Het ging in beide gevallen om concurrerende hervertalingen van eerdere zeer beroemde vertalingen met een sterke cultstatus, waar Driessen overigens grote waardering voor had en die hij ook voortdurend consulteerde tijdens het maken van zijn eigen vertaling en waaruit hij ook oplossingen overnam als dat hem uitkwam of als hij ze beter achtte dan zijn eigen vondsten. Zijn Berlijn Alexanderplatz moet gezien worden in verhouding tot die van de publicist en vertaler Nico Rost uit het interbellum – een vertaling die ook nog eens voor geautoriseerd doorging. Iedereen was het erover eens, zelfs de uitgever, dat Rosts vertaling naar hedendaagse maatstaven tekort schoot – niet integraal, te sterk afwijkend van het origineel. Zijn Toverberg gold als de opvolger van die van (alweer) Pé Hawinkels uit 1975. Ook over die vertaling gaat het verhaal dat die te weinig getrouw aan het origineel zou zijn en niet aan de huidige maatstaven zou voldoen, dat Hawinkels te creatief vertaald zou hebben. Tegenover die opvatting stelt Driessen in zijn nawoord bij de vertaling zijn eigen opvatting van het traditionele ‘letterlijk vertalen’, met als voorbehoud dat dat geen krom Nederlands mag opleveren. Voor zijn literaire vertalingen kreeg hij overigens niet de ruime lof die hij voor de filosofische werken kreeg. Sommigen vonden ze te vlak of te braaf.

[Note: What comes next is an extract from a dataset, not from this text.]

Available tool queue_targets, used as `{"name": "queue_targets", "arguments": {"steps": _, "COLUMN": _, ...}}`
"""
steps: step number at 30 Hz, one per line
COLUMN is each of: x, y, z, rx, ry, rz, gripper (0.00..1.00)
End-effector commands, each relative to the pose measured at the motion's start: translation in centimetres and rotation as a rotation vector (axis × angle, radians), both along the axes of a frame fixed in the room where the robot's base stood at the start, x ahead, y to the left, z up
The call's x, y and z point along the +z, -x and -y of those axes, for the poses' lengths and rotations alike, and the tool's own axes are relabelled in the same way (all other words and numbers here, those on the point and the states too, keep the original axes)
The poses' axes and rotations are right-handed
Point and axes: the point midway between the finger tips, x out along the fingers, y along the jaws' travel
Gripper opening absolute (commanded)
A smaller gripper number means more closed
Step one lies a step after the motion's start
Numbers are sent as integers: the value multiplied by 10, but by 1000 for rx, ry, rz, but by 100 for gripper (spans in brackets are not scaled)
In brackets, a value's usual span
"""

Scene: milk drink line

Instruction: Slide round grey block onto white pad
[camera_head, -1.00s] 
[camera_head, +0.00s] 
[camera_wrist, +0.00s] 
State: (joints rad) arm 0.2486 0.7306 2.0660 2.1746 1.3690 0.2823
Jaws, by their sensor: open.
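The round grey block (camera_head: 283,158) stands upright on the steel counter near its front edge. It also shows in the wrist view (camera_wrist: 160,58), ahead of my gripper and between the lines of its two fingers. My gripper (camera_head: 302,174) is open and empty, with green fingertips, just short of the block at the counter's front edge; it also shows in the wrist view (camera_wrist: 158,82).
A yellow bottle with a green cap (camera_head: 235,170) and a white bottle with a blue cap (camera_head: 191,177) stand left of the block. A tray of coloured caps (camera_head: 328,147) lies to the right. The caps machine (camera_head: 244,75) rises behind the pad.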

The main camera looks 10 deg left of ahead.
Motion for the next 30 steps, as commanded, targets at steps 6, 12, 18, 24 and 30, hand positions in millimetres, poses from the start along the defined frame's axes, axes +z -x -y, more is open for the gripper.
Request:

Niet alleen in dat nawoord, maar bij diverse gelegenheden heeft Driessen zich uitgebreid uitgelaten over zijn opvattingen over vertalen. Hij werkte volgens wat hij noemde drie ‘kardinale vertaaldeugden’: zorgvuldigheid, respect voor de schrijver en dienstbaarheid aan de lezer. De verhouding tussen die drie relativeert de sterke nadruk op het ouderwetse criterium van letterlijkheid: ‘Een vertaling moet soepel lopen, de brontaal mag er niet doorheen schemeren. Soms is het dus onvermijdelijk om interpretatief te vertalen, omdat letterlijkheid niets oplevert. Het moet wel echt Nederlands worden,’ zo zei hij in het interview met Trouw. Zoveel anders dan Hawinkels’ principe dat een vertaling in levend, hedendaags Nederlands moet zijn geschreven is dat niet. Het respect voor de auteur ging bij Driessen ook niet zo ver dat hij die alle autoriteit over de tekst liet behouden. Met name van Sloterdijk kreeg hij wel eens meer dan genoeg. Daarover zei hij in Trouw, ‘[d]e verhouding van de vertaler met de auteur heeft iets van een liefdesrelatie: soms weet je niet wat je ooit in die ander zag, soms ben je weer vol bewondering.’
Maar de waarde van de vertaler ligt toch meer in wat hij doet dan in wat hij zegt. Het is duidelijk dat Driessen een flink en groots oeuvre van belangrijke vertalingen heeft nagelaten en daar moeten wij ons dankbaar voor tonen. Enkele tientallen jaren heeft hij zijn stempel kunnen drukken op de Nederlandse receptie van een aantal belangrijke Duitse filosofen. Zijn ontijdige dood heeft daar een einde aan gemaakt en dat betekent een groot verlies – hij zou nog vele vertalingen in zich hebben gehad. Zelf heeft hij gezegd: ‘En het mooie van vertalen is dat je er steeds beter in wordt, je wordt niet ingehaald door jongeren, je kunt zolang doorgaan tot je dement wordt.’ Zover is het niet gekomen. Wij troosten ons met de gedachte dat we nog één vertaling van hem in het verschiet hebben. Begin volgend jaar moet nog zijn eigen definitieve vertaling De vrolijke wetenschap van Nietzsche uitkomen bij uitgeverij Vantilt, als opvolger van Hawinkels’ vertaling en Driessens herziening van diens vertaling – dat klinkt als een interessante drietrapsraket. Bovendien zullen veel van zijn vertalingen ongetwijfeld nog lang in omloop blijven.